Site traffic is indeed down in recent years. The largest decline was when Facebook introduced "boosting," and stopped showing our posts to 90%+ of our Facebook followers overnight. I despise advertising, so I was unwilling to cave to their demand to "boost" our posts into ads. I'd have been happy to pay a reasonable monthly fee to reach our audience there, but that option was never available.

That big dip in traffic came with a big dip in donations, and as a consequence I eventually had to move from a part-time day job to full-time. The sharp reduction in free my time led to a sharp reduction in original content on Damn Interesting, which further shrunk the pool of people willing to donate.

This is a spiral that some would classify as "death," if I were willing to let it die. But it settled into an equilibrium where it pays for itself, makes a modest profit, and remains rewarding. Frankly I'd probably still do it even if donations dried up entirely, the research and writing give me a sense of purpose that would be difficult to replace.

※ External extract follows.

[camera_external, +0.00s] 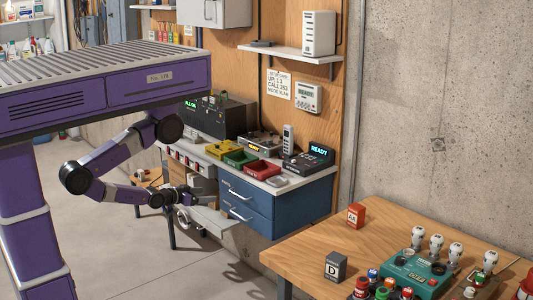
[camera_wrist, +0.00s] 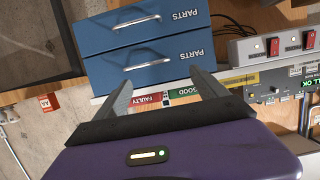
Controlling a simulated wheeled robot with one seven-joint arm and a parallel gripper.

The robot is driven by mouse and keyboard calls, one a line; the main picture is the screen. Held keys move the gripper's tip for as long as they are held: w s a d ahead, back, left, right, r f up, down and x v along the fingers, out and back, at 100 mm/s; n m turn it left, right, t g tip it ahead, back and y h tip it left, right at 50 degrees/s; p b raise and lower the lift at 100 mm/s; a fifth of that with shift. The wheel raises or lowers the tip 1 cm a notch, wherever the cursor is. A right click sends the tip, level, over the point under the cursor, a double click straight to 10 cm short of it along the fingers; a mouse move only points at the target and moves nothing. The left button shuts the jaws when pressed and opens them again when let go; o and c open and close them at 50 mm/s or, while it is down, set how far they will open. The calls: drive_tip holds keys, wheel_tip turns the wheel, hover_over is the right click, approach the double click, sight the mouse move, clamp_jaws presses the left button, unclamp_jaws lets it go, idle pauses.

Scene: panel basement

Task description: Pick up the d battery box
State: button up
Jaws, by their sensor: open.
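The D battery box (camera_external: 335,267) is a dark grey box with a white label marked D. It stands upright near the left front part of the wooden table in the external view. My gripper (camera_external: 205,198) is well to the left of it, in front of the blue drawers and apart from the box. In the wrist view my gripper (camera_wrist: 165,95) has its two grey fingers spread with nothing between them. The D battery box does not show in the wrist view.
An orange-red AA box (camera_external: 355,215) stands behind the D box on the wooden table (camera_external: 310,243). Blue drawers (camera_external: 246,205) with handles are close to my gripper. Open floor lies between gripper and table.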

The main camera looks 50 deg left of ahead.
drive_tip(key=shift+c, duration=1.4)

I used to hope that a wealthy benefactor would discover us, and decide to fully fund our project for a few years, giving us space to realize more of the project's potential. But such offers come with strings attached, and I don't have the stomach for most of those. Perhaps I am broken.


Replies

nikole9696last Thursday at 10:02 PM

I love this site - have you considered monetizing with like e-books or other offline offerings, if you don't already?

Also, your traffic might not be counting those of us like myself who use an RSS feed (a la Feedly) - those links don't go to your site, they just go to, well, the link. =)

show 1 reply
nicboulast Thursday at 7:01 PM

This is how I fear my own website will be if the trend continues. Platforms gave, and now they're taking away.

At least what you have built will endure. Even if your invested just enough to keep the lights on, you would still have a trove of fascinating content. It's something to be proud of.